Jeanine, la cinquantaine, accroupie sur mon visage, pousse des hurle­ments : leck mein Arsch ! Leck meine Muschi ! Claire la remplace. Habillée en infirmière sexy, elle frotte sa chatte sur mon nez par petits mouvements secs. Marc-Pimprenelle, quant à lui, est apparemment moins dérangé par mes poils lorsqu’il s’agit de m’insérer son sexe trapu entre les amygdales. Je me régale, les godes dans mon anus s’élargissent. Farid me frappe avec ses air max, je crie mon plaisir. Soudain une intense morsure me court sur le dos, et j’ai besoin de quelques secondes pour reconnaître des gouttes de cire.
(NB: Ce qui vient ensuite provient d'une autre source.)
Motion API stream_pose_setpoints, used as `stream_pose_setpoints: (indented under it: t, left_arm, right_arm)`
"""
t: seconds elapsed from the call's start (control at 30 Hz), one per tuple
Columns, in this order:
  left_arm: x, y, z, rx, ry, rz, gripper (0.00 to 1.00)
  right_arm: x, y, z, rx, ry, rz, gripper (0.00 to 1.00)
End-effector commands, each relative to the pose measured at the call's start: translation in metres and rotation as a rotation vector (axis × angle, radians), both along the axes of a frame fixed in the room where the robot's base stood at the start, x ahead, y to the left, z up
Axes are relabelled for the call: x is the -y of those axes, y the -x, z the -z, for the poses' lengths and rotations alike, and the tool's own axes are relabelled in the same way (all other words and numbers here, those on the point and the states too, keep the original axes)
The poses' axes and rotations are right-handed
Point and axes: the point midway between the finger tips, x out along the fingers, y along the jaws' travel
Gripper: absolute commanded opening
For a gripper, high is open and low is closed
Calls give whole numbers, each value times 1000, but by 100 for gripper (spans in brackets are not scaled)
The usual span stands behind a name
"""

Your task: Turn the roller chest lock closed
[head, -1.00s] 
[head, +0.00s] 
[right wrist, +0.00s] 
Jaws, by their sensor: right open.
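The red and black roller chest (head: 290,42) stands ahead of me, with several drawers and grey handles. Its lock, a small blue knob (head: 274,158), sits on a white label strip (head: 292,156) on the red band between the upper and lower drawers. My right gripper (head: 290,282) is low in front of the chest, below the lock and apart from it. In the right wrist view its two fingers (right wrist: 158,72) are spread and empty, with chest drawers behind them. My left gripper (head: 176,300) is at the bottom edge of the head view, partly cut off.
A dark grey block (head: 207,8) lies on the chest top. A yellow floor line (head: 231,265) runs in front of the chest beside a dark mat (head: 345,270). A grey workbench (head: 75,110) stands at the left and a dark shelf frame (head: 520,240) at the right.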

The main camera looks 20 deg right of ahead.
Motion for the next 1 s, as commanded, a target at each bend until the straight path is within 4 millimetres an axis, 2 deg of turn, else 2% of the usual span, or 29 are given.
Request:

Nouvelle découverte, nouvelle douleur, nouveau plaisir. Quelques coups de pied dans le gode en place achèvent de me faire partir dans l’espace. Lorsque je reviens à moi, la table est entourée d’un cercle d’inconnues et d’amies fraîchement rencontrées qui m’adressent leurs plus grands sourires. C’est alors que retentit le plus beau des joyeux anniver­saires que j’ai connus. Merci, merci à vous, non merci à toi, mais merci bien, merci à toi, merci les amies, et merci les obsédés.

De retour au squat, les yeux pétillent entre nous de cette situation, extra­ordinaire pour la plupart d’entre nous. Les discussions vont bon train jusqu’à l’aube, chacune exprime en détails son ressenti sur la soirée. Certaines parlent de reconquête de leur corps, d’autres de complexes qui s’effritent. Nous convenons que les normes en chacune de nous ont été véritable­ment ébranlées au cours de cette soirée. Ces envolées fugitives ne peuvent toutefois pas souffrir d’être ici couchées sur papier, elles aspirent à partir à l’assaut du ciel.

L’émotion aidant, on nous voit parler de nous-même, certaines larmes coulent et glissent sur les sourires. On rit auprès des convecteurs, et le soleil finit, en se levant, d’achever cette petite aventure, cette expérience aux frontières de nos peurs et de nos désirs.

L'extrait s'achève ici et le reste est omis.